Q: What happens when an engineer disagrees with an architectural decision?

A: This is healthy. A disagreement usually signals someone has good information the other person doesn't. The engineer explains their concern. The Tech Lead explains the reasoning behind the decision. If the concern is legitimate, the Tech Lead reconsiders. If the Tech Lead stands by the decision, the engineer follows it and the reasoning becomes clear through the decision documentation. The key is that disagreement is respectful and the conversation is transparent.

Q: How do engineers balance delivering features with improving code quality?

A: They work within the Definition of Done, which includes code quality and testing standards. They're not separate concerns.

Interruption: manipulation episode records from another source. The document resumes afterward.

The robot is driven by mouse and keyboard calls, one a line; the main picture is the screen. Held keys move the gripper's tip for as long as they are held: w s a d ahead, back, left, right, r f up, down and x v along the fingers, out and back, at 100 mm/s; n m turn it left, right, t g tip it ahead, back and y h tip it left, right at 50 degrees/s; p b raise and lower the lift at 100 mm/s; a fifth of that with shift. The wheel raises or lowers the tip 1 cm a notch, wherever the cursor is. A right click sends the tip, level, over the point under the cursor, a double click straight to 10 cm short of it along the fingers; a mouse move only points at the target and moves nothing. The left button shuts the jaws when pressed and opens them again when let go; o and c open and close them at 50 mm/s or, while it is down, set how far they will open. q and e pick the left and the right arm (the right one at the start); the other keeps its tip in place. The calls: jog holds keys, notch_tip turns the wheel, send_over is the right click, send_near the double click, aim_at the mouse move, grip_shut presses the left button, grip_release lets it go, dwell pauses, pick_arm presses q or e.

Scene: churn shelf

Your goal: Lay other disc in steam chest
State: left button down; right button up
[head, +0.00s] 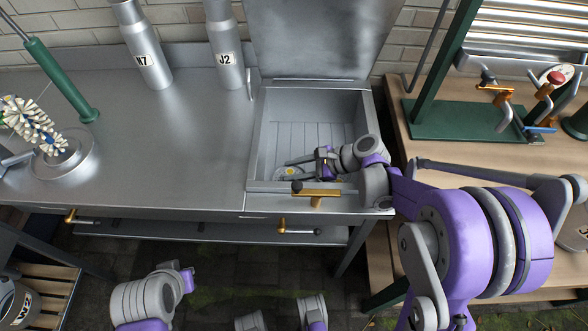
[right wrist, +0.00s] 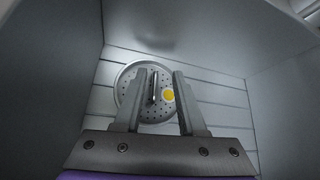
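The steam chest (head: 257,140) is an open metal box sunk in the counter, with its lid (head: 318,40) standing up behind it. My right gripper (head: 291,168) reaches down inside it, near the front. In the right wrist view a round perforated metal disc (right wrist: 130,84) with a yellow dot lies on the slatted floor of the chest. My right gripper (right wrist: 154,92) is over it, with its two fingers apart on either side of the disc's upright handle. I cannot tell whether they touch it. My left arm shows at the bottom of the head view; its fingertips are not visible.
Two metal cylinders marked N7 (head: 143,45) and J2 (head: 224,45) stand on the counter. A green post (head: 62,82) and a bristled brush (head: 33,125) are at left. A wooden bench (head: 425,145) with a green stand is at right. The counter's middle is clear.

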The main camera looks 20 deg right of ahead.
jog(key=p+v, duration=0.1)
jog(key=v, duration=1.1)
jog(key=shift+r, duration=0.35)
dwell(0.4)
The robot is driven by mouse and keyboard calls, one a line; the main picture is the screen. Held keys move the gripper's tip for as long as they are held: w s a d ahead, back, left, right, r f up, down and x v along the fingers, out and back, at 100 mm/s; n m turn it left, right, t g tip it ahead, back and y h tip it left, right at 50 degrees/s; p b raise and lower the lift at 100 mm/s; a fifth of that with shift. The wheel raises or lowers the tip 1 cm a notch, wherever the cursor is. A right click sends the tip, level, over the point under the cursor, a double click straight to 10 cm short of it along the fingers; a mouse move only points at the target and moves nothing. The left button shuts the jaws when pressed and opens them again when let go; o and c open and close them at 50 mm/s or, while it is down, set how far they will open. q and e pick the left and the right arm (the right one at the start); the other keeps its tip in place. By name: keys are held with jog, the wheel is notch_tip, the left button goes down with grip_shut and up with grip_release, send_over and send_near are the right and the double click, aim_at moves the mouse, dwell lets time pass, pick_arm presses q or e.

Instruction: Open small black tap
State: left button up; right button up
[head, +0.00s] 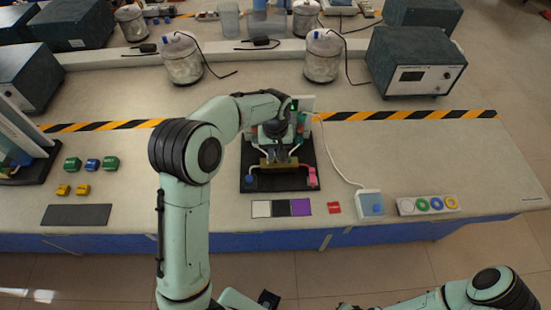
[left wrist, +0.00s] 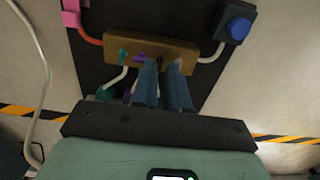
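A brass manifold block (left wrist: 190,57) sits on a black board and carries small taps. It also shows in the head view (head: 279,164). A teal tap (left wrist: 123,54) and a purple tap (left wrist: 139,57) stand on it in the left wrist view. My left gripper (left wrist: 162,66) reaches over the block, to the right of the purple tap, its two blue-grey fingers apart with a narrow gap. I cannot make out the small black tap; the fingers cover that part of the block. In the head view my left wrist hides much of the board's upper part.
A pink fitting (head: 312,177) and a blue-knobbed fitting (head: 250,180) sit at the board's front corners. A white box with a blue button (head: 370,204) and a strip of coloured rings (head: 428,205) lie to the right. Green and yellow blocks lie left.

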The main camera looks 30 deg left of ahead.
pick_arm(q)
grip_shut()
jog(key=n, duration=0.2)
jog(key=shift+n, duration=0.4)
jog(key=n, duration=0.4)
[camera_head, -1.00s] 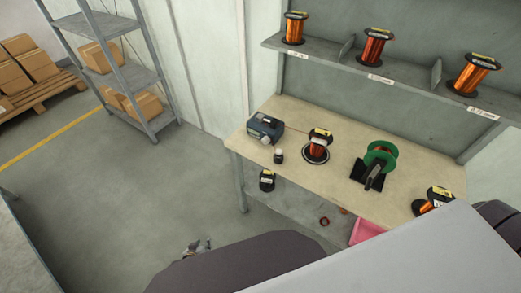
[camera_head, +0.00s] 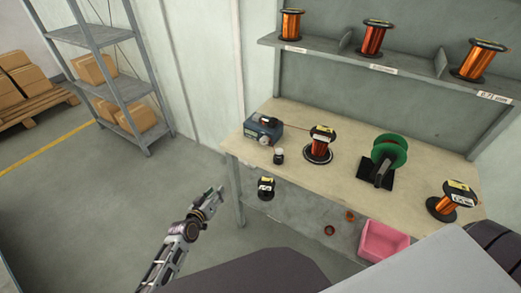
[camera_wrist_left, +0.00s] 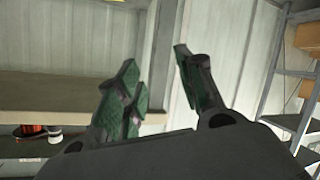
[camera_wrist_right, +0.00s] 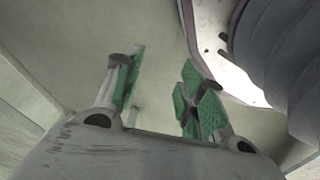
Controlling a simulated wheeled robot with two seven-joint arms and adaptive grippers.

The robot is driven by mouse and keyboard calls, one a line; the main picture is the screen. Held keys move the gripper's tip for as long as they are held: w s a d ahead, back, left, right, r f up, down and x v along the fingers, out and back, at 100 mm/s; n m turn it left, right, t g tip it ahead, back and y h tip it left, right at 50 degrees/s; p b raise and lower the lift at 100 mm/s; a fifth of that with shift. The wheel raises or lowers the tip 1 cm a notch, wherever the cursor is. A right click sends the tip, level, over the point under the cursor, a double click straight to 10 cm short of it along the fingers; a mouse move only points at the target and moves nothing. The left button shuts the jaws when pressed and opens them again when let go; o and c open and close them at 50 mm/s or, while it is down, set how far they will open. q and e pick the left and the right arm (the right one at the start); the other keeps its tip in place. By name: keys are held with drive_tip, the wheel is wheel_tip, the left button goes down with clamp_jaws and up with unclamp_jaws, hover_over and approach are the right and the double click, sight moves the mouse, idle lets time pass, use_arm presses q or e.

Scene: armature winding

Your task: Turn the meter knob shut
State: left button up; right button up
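The meter is a blue-grey box (camera_head: 263,129) at the back left corner of the workbench. A pale round knob (camera_head: 264,140) shows on its front. My left gripper (camera_head: 214,194) is out in front of the bench's left end, low and apart from the meter. In the left wrist view its green-padded fingers (camera_wrist_left: 157,62) are spread with nothing between them. My right gripper is not in the head view; in the right wrist view its fingers (camera_wrist_right: 162,62) are spread and empty. Neither wrist view shows the meter.
The workbench (camera_head: 335,180) bears a small dark-and-white item (camera_head: 279,156), copper spools (camera_head: 320,143) and a green reel (camera_head: 388,152) on a black stand. A pink bin (camera_head: 383,241) and another spool (camera_head: 266,188) are below. A grey rack (camera_head: 125,90) stands left; open floor lies between.

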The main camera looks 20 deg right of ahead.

Shipping a feature quickly while degrading code quality isn't "shipping faster." It's creating technical debt that slows delivery later. The way engineers balance this is by working sustainably. They implement features cleanly and follow patterns. They don't cut corners. That pace is sustainable. It's not always as fast as sprinting flat-out for a week, but it's faster over a six-month horizon.

Q: How does the engineer role connect to THE OAK'S LAB WAY's other pillars?

A: Engineers are responsible for executing on the product principles at the implementation level. They're applying Discipline Fosters Innovation by working within established architecture standards while proposing improvements. They're contributing to Outcomes Over Outputs by understanding why their work matters to users, not just shipping code. They're supporting team growth, which connects to our value of building durable organizations. The engineer role is where the principles translate into working systems.